Mix and use to top pizza. it's a good default recipe with handy ingredients I usually have onhand.

Next time I'll either bake them on a pizza stone for the 5 minutes or give it an extra minute so the bottom is browned a touch more. When baking at 550, the difference between done and burnt is 1 minute or less.

flatbread baking

I'm catching up on posts that I made to my personal blog about baking but started neglecting this blog. So here's a flatbread post and picture from June 2007.
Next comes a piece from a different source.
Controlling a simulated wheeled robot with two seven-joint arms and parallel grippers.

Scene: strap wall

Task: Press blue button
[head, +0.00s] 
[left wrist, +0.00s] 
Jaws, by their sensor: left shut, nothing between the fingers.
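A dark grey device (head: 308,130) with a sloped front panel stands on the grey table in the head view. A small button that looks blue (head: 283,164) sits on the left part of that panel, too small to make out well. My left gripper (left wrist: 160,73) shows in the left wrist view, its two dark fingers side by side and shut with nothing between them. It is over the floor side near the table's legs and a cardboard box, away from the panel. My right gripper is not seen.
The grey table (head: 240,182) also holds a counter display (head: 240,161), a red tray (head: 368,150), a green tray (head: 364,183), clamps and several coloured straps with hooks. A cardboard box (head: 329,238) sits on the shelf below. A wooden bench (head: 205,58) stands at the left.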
This weekend I played around with flatbread. Basic recipe as follows

18 oz bread flour
4 Tablespoons powdered milk
4 Tablespoons sugar
4 Tablespoons oil
1 Tablespoon yeast
1 Tablespoon Baking powder
1 teaspoon salt
1 1\2 cups water

Dump into a mixer, turn on the dough hook for about 5-8 minutes until thoroughly blended into a wet dough. Spoon out into an oiled bowl, cover and let rise for 1 hour (I put it in the oven with a bowl of hot water). After first rise, dump onto a floured surface and knead a bit, divide into 8 equal portions. Now is a good time to turn the oven to 550 (remove the water bowl if you used one), with the oven racks either centered or spaced for 2 sheet pans. Roll the dough into 8 balls and let rest for about 10-15 minutes (the amount of time it takes for my oven to preheat.) Press/roll the dough into flat discs about 6-8 inches across, and fit 2 per sheet pan. Bake for about 4-5 minutes, if doing two sheet pans at once you'll need to rotate them after 2 minutes. They go from almost done to brown quickly, so watch them closely. After baking the first batch, remove them from the sheets and put the second batch on, being careful not to burn yourself (I have enough sheet pans to do all of them on different sheets, but who wants to wash 4 cookie sheets.) Using baking parchment makes it easy to unpan them.

These are great with gyro meat, dipped in hummus or even with pizza toppings. I must admit, these are my first real successful flatbreads, and I've made batches using amaranth flour as 25% of the total flour, but regular bread flour works great.